Déficit de auditores
Para o presidente da Confederação Nacional dos Trabalhadores e Trabalhadoras Assalariados e Assalariadas Rurais (Contar), Gabriel Bezerra Santos, é urgente a edição de um decreto estendendo à polícia rodoviária a competência de fiscalizar.
“O Ministério do Trabalho tem ajudado, tem feito praticamente o impossível para fazer o resgate e a fiscalização, mas o desmonte é total. A gente tem um déficit de quase 4 mil auditores fiscais, então é praticamente impossível fazer o trabalho”, salientou. Conforme ele, no último ano o orçamento para a fiscalização foi complementado por emendas parlamentares.
Além de apontar o desmonte da fiscalização e a falta de concursos públicos para auditores fiscais do trabalho, Lucas Reis da Silva, do Sindicato Nacional dos Auditores Fiscais do Trabalho (Sinait), chamou atenção para outras causas do crescimento do trabalho escravo no Brasil. “A gente tem um contexto muito favorável hoje ao trabalho escravo, com a diminuição dos direitos trabalhista de um lado e aumento da miséria e da pobreza de outro”, resumiu.

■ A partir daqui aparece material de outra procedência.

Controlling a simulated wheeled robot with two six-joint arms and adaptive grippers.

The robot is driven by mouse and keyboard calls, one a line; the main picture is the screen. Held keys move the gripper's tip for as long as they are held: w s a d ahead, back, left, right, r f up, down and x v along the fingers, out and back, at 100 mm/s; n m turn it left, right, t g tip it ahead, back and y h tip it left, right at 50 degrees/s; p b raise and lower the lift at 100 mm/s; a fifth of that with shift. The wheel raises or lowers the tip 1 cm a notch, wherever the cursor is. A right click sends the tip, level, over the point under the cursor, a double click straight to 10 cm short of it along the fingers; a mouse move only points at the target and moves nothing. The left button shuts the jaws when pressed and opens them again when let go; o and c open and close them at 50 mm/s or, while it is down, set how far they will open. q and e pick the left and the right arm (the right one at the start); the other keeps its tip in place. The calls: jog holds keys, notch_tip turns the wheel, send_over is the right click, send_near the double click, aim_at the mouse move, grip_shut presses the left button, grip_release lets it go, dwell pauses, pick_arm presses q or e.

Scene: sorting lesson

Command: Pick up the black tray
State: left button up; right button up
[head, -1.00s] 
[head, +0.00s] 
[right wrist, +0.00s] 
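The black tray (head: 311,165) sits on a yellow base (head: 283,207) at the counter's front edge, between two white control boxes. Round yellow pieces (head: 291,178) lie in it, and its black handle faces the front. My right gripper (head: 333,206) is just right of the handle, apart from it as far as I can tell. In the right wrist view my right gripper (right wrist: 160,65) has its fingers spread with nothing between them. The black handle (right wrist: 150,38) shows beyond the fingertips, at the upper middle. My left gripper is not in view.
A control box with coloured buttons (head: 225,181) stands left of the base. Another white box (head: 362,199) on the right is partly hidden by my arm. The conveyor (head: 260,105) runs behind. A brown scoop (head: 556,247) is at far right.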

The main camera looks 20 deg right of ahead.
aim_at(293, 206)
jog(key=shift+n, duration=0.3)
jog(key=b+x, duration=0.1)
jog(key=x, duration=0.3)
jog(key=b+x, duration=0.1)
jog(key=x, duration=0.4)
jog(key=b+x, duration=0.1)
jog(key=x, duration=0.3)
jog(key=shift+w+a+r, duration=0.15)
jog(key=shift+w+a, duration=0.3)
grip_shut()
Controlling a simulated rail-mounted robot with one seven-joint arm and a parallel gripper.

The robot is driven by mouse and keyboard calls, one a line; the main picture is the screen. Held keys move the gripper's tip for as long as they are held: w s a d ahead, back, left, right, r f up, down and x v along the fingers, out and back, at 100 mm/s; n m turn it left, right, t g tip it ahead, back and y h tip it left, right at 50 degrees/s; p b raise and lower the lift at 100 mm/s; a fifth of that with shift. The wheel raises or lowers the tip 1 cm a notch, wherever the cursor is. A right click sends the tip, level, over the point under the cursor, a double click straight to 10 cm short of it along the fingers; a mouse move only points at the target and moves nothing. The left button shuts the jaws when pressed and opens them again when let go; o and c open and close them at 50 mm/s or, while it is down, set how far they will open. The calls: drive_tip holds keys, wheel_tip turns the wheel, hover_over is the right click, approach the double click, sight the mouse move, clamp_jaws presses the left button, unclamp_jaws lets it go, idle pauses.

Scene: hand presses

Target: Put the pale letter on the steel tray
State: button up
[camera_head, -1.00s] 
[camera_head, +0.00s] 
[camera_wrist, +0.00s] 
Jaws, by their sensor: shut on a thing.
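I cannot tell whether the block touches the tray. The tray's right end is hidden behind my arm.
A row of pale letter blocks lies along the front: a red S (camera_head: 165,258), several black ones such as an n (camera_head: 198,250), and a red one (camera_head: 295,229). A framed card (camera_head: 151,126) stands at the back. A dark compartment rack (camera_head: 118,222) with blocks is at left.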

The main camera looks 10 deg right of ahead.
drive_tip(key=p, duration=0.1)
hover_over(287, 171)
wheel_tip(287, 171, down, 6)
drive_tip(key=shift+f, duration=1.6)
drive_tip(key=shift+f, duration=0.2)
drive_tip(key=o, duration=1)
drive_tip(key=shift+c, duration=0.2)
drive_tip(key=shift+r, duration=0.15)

Segundo ele, “a reforma trabalhista, aprovada em 2017, empurrou ainda mais o trabalhador para miséria e para a pobreza, intensificou mais a precarização das relações de trabalho e vulnerabilizou ainda mais os trabalhadores”.
Punição
Coordenador-Geral de Combate ao Trabalho Escravo do Ministério da Mulher, da Família e dos Direitos Humanos, Bruno Tempesta afirmou que o ministério encomendou estudo mapeando sentenças judiciais e constatou que apenas cerca de 2% das pessoas físicas que submetem outras à trabalho escravo são punidas e cobrou atuação do Poder Judiciário nesse sentido.

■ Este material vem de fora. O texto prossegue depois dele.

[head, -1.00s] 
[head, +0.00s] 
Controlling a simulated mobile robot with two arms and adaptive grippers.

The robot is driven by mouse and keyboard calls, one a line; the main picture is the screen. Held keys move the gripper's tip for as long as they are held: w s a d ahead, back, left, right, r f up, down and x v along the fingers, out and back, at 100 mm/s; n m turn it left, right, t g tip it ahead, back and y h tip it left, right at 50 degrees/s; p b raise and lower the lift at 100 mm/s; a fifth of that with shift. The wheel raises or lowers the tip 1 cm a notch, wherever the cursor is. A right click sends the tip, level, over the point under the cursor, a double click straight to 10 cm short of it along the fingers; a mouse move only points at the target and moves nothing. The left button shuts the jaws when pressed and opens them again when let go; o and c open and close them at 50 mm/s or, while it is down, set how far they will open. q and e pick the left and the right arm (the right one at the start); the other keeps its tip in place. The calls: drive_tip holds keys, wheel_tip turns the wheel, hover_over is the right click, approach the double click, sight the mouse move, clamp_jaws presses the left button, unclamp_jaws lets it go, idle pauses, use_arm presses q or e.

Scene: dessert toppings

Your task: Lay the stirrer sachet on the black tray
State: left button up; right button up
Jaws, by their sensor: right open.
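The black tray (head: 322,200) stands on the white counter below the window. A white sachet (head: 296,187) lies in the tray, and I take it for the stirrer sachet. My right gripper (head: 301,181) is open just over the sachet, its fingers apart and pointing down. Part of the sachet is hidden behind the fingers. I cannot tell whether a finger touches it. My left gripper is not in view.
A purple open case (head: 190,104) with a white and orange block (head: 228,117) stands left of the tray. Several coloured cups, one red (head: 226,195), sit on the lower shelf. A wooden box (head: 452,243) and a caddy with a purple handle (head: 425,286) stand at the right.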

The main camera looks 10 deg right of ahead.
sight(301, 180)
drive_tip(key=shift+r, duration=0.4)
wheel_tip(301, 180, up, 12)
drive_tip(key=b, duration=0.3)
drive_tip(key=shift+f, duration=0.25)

Além disso, informou que ano passado o ministério atualizou a portaria referente ao pacto federativo em que estados e municípios se comprometem a combater o trabalho escravo. “Uma das nossas ideias é descentralizar a política – sair do ministério e chegar nos estados e municípios”, disse.
Ele pediu ajuda do Parlamento para a recomposição dos valores da diária de agentes do Poder Executivo que atuam na fiscalização nos rincões do País. “Hoje a diária de um agente do Poder Executivo está muito aquém de um promotor do Ministério Público do Trabalho”, comparou.
O deputado Vilson da Fetaemg (PSB-MG), que solicitou o debate, destacou que “se fosse cumprida a lei, a fazenda onde se encontrou trabalho escravo teria que ser confiscada para a reforma agrária”. Na visão dele, se a punição fosse de fato implementada, o trabalho escravo no Brasil seria erradicado.
Ele ressaltou ainda que a fiscalização tem sido demandada dos sindicatos de trabalhadores rurais, em vez de órgãos públicos, e que muitos trabalhadores têm medo de fazer a denúncia.
Violação a tratados
Vice-Presidente da a Associação Nacional dos Procuradores e das Procuradoras do Trabalho, Lydiane Machado e Silva reiterou que os escravagistas devem ser punidos de forma exemplar, inclusive com desapropriação, para não serem incentivados a rescindir.
Ao tolerar o trabalho escravo, o Brasil está, segundo ela, violando tratados internacionais e convenções da Organização Internacional do Trabalho (OIT) e a Agenda 2030 da ONU de desenvolvimento sustentável.
“Não adianta a gente bater recordes de colheitas na agricultura, não adianta a gente bater recorde de arrecadação com royalties das commodities se a gente não proteger o nosso povo, se a gente não transformar isso em diminuição das desigualdades sociais”, avaliou ressaltando ainda que muitas empregadas domésticas também são escravizadas.
Diretor da Federação dos Trabalhadores Assalariados Rurais do Rio Grande do Sul, Sérgio Poletto observou que só no estado, entre 2021 e 2022, houve crescimento de 214% no número de trabalhadores resgatados de situação análoga à escravidão.